Clive Shepherd has highlighted the e-learning centre report on the market for e-learning in UK and Europe. A free summary is available here. As Clive’s post points out, the UK market is expected to grow by 4.76% to £472m in 2010 – slower growth but a bigger market than France or Germany. As a sort of comparison, Datamonitor recently identified the UK market for consulting services at averaging 7% between 2010 – 2014 and growth in the UK economy as a whole being around the 2% mark. Yet a recent report from Boston Consulting Group on e-commerce in the UK is interesting in that it finds that:
The U.K. Internet economy contributed £100 billion in 2009, representing 7.2 percent of U.K. GDP—more than construction, transport, or utilities.
and also predicts a 10% growth rate per annum up to 10% of GDP by 2015. So how well is the e-learning industry really doing?

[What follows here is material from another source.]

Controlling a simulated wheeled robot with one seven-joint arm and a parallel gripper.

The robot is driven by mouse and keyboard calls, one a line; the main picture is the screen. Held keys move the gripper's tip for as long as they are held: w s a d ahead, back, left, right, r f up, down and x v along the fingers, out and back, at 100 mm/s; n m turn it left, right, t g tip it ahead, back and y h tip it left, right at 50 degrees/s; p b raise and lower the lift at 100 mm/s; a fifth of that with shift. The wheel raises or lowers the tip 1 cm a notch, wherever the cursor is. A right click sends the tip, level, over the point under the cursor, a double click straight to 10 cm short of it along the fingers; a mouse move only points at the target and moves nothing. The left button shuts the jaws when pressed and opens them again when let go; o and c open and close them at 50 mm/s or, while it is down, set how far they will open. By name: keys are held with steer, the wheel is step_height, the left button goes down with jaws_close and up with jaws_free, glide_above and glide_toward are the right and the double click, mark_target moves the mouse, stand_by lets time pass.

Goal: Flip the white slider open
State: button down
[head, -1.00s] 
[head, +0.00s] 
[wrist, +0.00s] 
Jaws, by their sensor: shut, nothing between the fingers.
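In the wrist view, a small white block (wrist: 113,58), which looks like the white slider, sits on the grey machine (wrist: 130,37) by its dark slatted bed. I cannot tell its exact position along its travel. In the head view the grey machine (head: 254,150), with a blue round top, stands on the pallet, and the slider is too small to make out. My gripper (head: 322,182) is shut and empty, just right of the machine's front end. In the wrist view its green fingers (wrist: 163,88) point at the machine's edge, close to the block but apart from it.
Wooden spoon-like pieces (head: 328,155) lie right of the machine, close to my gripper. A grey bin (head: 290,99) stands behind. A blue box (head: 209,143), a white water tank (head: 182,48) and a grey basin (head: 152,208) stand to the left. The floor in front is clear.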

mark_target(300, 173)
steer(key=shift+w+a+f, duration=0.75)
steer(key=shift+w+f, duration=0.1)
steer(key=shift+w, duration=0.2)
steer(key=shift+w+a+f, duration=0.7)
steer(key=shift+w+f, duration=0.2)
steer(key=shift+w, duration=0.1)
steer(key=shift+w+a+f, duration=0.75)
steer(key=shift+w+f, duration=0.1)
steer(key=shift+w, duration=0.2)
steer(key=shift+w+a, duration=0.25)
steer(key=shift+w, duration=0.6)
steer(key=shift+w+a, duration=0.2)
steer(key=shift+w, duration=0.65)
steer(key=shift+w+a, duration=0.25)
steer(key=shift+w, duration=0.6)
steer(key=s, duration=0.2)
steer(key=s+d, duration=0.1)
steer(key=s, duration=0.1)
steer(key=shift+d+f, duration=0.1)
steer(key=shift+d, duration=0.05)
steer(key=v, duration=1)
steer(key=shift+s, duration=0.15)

A few other things to note on the report summary is the positioning of different facets of e-learning in relation to one another. In particular, that web 2.0/ e-learning 2.0 is placed (I think – but tell me if I’m wrong) on the broadcasting side of a continuum with learning at the other end while VLEs are placed more towards the learning end. This typology seems strange given the interactional nature at the heart of web 2.0 while VLEs, in my experience, tend to be used as course management systems, file repositories, etc. This highlights the difficulty of defining the e-learning industry. What software or SaaS should be included and, more importantly, excluded. Should Twitter or WordPress or Drupal be included on the basis that a lot of learning occurs through these tools that were not formally designed for learning purposes. While analysing the size of the formal e-learning sector as represented by VLEs, course management systems and formal learning content creators is a useful exercise, this is a very different proposition from mapping the economy of e-learning activities as a whole, eg, across the value chain. So it is possible, and possibly desirable, to see the “industry” as defined by formal providers declining while the scale and scope of e-learning activities continues to grow.